EXERCISE BRIEF :: Check every line of the data below for the string "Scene", and copy the ones that hold it.

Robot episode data
-- START --

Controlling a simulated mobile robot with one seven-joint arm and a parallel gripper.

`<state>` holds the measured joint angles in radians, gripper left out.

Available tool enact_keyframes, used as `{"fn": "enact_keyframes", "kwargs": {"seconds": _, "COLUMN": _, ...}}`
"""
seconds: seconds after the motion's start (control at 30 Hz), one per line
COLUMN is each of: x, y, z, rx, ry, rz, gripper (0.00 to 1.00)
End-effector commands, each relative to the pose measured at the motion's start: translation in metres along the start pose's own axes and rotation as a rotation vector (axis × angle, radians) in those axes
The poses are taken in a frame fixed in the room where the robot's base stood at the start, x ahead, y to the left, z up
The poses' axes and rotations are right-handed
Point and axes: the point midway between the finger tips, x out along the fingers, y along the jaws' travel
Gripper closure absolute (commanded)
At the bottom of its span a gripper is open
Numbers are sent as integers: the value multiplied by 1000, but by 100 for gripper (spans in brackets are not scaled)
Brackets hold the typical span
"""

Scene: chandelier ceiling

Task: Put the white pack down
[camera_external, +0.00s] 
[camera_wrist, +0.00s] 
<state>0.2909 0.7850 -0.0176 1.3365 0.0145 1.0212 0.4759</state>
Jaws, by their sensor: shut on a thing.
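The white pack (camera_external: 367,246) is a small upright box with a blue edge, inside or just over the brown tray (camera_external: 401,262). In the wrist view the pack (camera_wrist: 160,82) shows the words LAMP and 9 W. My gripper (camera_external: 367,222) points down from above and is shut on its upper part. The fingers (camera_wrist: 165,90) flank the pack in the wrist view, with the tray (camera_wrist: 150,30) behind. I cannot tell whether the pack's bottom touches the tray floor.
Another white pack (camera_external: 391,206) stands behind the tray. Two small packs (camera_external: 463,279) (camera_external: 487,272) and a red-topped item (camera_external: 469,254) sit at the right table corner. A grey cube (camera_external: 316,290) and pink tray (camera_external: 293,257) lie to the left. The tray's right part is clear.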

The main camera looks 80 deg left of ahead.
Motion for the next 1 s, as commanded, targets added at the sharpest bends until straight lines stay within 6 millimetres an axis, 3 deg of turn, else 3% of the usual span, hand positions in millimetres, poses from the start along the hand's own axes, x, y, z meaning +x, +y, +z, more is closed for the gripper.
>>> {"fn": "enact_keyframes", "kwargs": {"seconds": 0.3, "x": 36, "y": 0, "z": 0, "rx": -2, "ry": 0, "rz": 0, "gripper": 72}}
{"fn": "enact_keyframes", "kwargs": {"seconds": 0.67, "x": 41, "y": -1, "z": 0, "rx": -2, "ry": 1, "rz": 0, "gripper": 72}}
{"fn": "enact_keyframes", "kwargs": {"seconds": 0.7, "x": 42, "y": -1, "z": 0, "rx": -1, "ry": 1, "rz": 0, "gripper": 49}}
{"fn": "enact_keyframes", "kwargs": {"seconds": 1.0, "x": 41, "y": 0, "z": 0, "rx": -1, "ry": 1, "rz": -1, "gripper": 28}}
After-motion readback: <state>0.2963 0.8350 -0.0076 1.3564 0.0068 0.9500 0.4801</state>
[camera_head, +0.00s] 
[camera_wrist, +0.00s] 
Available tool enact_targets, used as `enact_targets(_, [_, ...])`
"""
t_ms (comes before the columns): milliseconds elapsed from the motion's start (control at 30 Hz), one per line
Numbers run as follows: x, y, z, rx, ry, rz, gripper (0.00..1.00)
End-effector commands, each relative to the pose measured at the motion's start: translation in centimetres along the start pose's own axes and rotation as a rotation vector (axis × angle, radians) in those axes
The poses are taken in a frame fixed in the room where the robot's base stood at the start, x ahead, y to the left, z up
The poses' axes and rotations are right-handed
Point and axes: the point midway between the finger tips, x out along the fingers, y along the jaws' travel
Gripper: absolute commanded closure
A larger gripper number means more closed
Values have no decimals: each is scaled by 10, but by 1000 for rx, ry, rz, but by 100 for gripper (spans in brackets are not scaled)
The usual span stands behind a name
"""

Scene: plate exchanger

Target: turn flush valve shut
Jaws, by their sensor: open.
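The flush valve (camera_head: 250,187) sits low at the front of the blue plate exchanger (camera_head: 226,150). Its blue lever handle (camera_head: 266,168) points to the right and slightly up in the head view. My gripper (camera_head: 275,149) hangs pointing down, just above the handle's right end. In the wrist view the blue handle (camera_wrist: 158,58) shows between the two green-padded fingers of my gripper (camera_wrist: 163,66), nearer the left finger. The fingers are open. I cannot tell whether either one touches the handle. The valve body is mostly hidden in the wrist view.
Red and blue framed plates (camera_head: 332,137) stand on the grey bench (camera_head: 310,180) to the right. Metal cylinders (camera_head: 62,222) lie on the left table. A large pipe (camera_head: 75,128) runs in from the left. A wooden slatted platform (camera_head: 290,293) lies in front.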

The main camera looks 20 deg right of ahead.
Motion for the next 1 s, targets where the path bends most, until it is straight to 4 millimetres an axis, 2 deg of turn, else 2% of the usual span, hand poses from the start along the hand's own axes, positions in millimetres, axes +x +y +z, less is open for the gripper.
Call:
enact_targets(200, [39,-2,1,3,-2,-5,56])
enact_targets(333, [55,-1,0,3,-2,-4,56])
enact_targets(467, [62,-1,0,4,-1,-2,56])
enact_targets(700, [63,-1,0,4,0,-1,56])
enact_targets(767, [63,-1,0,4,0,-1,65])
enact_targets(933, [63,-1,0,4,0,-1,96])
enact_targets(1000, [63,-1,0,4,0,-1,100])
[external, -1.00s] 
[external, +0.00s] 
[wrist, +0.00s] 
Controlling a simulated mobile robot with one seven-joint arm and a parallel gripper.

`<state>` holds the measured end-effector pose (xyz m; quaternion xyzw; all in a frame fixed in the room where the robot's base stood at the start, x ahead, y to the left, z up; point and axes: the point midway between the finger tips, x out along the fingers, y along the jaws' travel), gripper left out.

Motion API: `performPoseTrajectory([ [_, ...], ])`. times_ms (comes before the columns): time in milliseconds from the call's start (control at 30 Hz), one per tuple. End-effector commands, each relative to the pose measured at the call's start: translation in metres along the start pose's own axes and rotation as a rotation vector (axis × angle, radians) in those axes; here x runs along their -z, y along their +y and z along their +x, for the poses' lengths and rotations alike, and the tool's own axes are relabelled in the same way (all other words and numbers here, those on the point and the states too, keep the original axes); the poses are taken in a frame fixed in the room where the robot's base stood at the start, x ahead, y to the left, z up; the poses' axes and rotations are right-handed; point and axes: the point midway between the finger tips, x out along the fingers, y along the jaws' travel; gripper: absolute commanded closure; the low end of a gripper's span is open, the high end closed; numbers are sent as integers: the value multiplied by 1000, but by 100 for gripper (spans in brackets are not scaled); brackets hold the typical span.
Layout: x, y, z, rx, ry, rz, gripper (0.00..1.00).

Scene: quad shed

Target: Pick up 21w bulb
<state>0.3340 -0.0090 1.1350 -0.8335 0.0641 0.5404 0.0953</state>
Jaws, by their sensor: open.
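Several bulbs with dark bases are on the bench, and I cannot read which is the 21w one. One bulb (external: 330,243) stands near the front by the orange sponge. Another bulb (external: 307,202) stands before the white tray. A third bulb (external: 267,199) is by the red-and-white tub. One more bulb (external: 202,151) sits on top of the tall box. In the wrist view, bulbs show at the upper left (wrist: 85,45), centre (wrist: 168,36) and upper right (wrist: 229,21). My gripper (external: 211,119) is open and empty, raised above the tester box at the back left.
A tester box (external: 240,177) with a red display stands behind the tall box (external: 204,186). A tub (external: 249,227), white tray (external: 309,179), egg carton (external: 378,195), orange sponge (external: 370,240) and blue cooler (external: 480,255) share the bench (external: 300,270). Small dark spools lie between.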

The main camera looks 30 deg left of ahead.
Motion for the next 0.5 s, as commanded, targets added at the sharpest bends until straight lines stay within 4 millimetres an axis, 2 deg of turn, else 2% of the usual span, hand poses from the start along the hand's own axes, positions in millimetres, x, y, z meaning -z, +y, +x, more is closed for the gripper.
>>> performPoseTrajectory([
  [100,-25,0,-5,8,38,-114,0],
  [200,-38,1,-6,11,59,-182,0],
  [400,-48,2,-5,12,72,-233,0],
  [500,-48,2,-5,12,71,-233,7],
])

-- END --

TASK RESULT ::
Scene: chandelier ceiling
Scene: plate exchanger
Scene: quad shed

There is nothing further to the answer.